A titre d’anecdote, ce livre se devait d’être écrit par Versac, pour toutes les raisons que je viens de citer, mais aussi et surtout parce qu’il est une vraie référence. Une référence que je partageais en tout cas avec la personne assise à côté de moi dans le TGV. Nous ne nous connaissions pas, mais ce livre aura été le point de départ d’une conversation intéressante et agréable avec ma voisine qui elle aussi tient un blog.

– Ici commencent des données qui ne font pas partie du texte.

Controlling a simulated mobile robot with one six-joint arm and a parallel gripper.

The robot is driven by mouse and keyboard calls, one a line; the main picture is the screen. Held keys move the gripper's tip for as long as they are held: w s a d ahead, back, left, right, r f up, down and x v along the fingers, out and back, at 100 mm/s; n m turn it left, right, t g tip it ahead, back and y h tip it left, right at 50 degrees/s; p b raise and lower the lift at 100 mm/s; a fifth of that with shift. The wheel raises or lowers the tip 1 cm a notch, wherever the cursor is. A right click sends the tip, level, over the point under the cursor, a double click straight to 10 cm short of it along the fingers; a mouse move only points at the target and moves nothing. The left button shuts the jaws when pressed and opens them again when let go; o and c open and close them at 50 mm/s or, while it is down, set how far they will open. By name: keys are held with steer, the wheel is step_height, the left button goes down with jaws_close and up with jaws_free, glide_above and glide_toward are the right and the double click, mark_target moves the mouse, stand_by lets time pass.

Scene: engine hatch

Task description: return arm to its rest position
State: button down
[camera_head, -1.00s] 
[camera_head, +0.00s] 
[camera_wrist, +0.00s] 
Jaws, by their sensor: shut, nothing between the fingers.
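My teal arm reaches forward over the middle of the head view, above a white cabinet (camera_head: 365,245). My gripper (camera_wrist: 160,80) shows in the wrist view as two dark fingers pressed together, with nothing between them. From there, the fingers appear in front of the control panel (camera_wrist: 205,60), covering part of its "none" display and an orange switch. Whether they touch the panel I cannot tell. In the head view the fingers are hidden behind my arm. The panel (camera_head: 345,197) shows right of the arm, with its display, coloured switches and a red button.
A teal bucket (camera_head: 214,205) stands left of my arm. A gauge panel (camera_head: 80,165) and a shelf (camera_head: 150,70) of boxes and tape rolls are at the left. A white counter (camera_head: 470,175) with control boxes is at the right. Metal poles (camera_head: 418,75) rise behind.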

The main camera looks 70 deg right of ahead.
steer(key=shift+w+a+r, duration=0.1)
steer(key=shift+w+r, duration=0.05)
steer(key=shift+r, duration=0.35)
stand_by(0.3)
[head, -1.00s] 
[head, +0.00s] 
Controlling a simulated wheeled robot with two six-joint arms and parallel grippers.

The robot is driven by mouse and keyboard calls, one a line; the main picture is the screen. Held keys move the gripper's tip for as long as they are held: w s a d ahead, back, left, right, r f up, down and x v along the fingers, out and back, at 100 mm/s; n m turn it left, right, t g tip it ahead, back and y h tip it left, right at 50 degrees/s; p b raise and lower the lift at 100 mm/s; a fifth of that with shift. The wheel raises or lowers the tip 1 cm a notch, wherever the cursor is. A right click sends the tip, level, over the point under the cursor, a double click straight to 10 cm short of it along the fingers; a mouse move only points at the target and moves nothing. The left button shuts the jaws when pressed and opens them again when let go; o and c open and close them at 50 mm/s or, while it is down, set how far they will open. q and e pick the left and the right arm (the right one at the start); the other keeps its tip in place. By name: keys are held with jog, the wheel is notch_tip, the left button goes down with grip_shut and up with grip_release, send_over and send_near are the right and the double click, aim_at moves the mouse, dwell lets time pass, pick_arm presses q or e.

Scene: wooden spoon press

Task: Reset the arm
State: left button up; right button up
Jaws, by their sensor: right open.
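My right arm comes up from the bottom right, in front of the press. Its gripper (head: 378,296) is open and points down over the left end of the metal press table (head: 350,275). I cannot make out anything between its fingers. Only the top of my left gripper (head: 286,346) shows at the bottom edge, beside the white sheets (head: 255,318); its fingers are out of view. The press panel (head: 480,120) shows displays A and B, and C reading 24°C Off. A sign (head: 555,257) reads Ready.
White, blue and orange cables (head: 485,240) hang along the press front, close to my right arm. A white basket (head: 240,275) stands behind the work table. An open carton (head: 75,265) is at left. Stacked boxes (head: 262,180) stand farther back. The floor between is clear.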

7 Responses to De la démocratie numérique, le livre de Nicolas Vanbremeersch alias Versac

  1. versac dit :

    Ce qui me plait le plus dans ce compte-rendu de lecture, ce sont les dernières lignes. Juste le plaisir d’avoir indirectement contribué à la formation d’une conversation dans un train… 🙂 Merci !

  2. romainblachier dit :

    elle était jolie la voisine?

  3. ragots dit :

    c’est drôle ces types qui disent qu’ils sont sur le web depuis 1999 alors qu’on en a jamais entendu parler. Dire qu’ils sont dans leur petit microcosme à eux depuis 1999 serait plus juste. Les vrais blogueurs sont le web depuis 1993. Et comment être blogeur et ne pas être au courant d’un blogueur comme Carl de Canada ? Le seul blogueur en France à faire l’objet de 22 procès, tous en cours, et qui est trainé devant les tribunaux pour un oui ou un non. Si ce Versac n’est pas au courant, c’est qu’il n’est pas un vrai blogueur. Un autre livre qui ira au pilon.

  4. @ Versac, il est en effet rare d’avoir des conversations dans le train qui plus est intéressantes, merci d’avoir contribué à ce moment!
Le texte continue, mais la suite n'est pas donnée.